Drugdealer drops video for “Easy To Forget”

Drugdealer drops video for "Easy To Forget" ft: Ariel Pink

Recently, Drugdealer, aka Michael Collins, released his debut album The End of Comedy and today he’s shared the video for the track “Easy To Forget” ft. Ariel Pink. The video was directed by Collins and features an aspiring actress that he found wandering the streets of Los Angeles.

Collins on ‘Easy To Forget’ video:

“I had this chord progression that I came up with right after I moved to Los Angeles 3 years ago, and then ended up writing it into a full song with Ariel. It was one the first things that felt seriously indebted to simply being on the west coast, and specifically recalled a sound from Los Angeles that I was always into. In LA, you often meet people who are actors on the street – uber drivers, waiters, valet, musicians, etc. We met Christiana Von Neissen (the actor in the video) this way – she was working at a bar. Immediately, she engrosses people in fabulous wandering storytelling, and sort of embodies a spirit of LA that I’ve come to love. I like videos that are more about setting a stage than coming up with tangential narrative to explain music; basically portraiture. We worked with her, a tour van, then we dressed and filmed two other people (Shags and Ben) who worked heavily on the album.”

“Easy To Forget” continues the journey into Collins’ whimsical world, one that is informed by Jean Baudrillard, social media perception, Sergio Leone’s spaghetti western vistas and his endless travels.

Formerly of Run DMT and Salvia Plath, Collins previously shared another track from the album, the beguiling ‘Suddenly’ featuring Weyes Blood (Natalie Mering). Watch the video here.
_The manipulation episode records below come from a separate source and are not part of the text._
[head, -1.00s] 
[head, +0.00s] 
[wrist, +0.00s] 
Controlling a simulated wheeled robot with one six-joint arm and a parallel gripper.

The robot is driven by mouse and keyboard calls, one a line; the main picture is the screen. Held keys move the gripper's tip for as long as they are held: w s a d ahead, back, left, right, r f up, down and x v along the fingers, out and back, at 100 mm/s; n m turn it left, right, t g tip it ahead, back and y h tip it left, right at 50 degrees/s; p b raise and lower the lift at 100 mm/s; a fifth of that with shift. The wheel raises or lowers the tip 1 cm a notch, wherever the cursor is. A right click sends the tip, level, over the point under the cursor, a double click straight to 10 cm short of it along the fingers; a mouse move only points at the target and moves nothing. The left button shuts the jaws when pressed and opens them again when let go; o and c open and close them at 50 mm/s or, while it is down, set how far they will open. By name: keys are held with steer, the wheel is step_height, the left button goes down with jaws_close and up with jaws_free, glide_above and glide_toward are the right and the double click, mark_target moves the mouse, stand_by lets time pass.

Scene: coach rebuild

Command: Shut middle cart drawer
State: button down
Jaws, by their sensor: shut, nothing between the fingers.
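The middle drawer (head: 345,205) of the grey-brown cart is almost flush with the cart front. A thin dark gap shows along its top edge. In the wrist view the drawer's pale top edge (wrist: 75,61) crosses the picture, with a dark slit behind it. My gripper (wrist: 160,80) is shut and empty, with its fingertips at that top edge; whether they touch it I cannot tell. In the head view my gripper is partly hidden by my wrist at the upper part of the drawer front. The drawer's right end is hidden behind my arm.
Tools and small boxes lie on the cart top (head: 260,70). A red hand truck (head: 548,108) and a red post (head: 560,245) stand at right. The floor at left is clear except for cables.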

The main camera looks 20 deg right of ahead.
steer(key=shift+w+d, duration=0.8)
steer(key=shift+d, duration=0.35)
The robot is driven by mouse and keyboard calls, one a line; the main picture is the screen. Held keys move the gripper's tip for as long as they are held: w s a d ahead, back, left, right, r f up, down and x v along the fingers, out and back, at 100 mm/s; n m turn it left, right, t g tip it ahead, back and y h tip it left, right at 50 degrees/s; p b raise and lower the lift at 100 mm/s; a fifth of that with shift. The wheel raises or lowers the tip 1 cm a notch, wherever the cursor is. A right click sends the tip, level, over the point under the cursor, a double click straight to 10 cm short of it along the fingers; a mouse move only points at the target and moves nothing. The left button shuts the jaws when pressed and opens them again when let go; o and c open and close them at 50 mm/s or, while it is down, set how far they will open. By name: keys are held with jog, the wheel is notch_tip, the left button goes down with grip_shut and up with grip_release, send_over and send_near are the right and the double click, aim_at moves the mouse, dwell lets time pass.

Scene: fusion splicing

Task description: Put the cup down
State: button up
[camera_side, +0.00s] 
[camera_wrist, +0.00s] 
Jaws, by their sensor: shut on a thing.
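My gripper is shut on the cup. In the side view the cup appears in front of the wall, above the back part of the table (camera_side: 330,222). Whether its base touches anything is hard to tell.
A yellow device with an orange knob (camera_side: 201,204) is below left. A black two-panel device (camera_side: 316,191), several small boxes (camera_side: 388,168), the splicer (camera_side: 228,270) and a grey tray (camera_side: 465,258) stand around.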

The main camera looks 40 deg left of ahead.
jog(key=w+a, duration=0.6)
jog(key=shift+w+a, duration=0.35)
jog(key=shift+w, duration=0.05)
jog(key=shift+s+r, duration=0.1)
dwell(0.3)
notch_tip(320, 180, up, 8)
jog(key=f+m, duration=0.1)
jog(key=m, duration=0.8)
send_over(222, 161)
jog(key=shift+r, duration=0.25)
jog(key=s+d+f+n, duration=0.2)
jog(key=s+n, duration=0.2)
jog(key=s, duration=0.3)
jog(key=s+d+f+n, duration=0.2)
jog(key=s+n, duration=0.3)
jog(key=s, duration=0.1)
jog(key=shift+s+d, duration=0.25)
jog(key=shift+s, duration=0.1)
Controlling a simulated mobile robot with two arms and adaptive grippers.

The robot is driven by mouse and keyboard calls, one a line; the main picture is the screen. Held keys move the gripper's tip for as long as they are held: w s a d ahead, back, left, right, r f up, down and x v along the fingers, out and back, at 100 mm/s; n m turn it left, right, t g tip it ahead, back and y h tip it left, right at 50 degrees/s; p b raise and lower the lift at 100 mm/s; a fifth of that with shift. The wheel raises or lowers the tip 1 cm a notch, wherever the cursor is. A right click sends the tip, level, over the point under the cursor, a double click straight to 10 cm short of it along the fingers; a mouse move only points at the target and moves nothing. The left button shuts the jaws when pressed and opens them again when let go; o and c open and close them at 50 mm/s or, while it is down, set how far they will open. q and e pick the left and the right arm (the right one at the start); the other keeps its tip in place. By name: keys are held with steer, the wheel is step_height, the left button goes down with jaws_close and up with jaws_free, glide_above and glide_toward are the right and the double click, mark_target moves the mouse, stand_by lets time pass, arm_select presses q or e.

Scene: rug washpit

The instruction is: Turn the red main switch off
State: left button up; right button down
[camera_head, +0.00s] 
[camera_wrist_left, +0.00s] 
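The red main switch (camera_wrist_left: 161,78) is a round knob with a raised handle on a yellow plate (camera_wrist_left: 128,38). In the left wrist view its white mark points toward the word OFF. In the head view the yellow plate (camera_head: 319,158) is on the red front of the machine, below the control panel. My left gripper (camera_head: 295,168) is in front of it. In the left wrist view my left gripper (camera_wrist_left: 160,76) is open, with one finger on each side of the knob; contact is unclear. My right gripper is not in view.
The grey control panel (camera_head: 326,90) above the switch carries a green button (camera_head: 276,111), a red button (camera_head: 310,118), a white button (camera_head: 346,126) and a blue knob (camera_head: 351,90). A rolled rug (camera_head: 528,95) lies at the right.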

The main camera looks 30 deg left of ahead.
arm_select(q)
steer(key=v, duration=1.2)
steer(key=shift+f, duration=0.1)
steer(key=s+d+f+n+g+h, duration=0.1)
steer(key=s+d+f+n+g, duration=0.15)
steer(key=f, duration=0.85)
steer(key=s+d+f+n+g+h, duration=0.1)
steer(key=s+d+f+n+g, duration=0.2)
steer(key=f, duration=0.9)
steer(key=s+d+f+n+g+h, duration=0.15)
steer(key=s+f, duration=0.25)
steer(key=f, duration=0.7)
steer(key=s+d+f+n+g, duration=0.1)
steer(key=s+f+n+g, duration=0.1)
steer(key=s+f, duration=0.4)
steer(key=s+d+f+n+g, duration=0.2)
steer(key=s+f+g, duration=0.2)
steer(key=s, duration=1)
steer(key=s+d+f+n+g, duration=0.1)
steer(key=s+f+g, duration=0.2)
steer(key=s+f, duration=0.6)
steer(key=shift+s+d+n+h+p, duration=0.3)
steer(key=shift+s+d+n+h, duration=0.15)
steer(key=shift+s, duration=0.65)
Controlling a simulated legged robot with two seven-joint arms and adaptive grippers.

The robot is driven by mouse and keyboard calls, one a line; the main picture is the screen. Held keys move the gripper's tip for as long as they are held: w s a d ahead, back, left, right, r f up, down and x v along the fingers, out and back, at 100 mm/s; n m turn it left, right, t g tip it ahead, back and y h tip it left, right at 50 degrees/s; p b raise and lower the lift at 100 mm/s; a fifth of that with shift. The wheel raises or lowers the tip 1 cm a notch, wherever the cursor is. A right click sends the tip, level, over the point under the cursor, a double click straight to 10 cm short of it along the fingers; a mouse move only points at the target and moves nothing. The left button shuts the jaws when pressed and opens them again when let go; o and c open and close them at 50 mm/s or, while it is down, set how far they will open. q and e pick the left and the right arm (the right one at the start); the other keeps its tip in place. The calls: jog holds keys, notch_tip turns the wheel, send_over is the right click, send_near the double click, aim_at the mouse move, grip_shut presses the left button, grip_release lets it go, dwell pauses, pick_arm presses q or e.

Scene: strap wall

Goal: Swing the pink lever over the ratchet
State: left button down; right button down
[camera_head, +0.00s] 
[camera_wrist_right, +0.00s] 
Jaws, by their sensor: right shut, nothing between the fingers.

Stream the track here.

The End of Comedy is a collection of vignettes – lucid, lysergic and organic – featuring homespun explorations of Carole King­-esque piano ballads, Bacharach-ian orchestration, the psych-­folk of Ultimate Spinach and Hendrickson Road House and even New York City subway jazz, all pulled together by Collins’s deft AOR auteurship and keen sense of humour.

All of these collaborators contribute essential bits and pieces that create the foundations of a beautiful, absurdist collection of songs that plays like a short film in which Collins journeys far and wide, popping in to various abodes, embracing friends old and new and casting a spell on them and us in turn.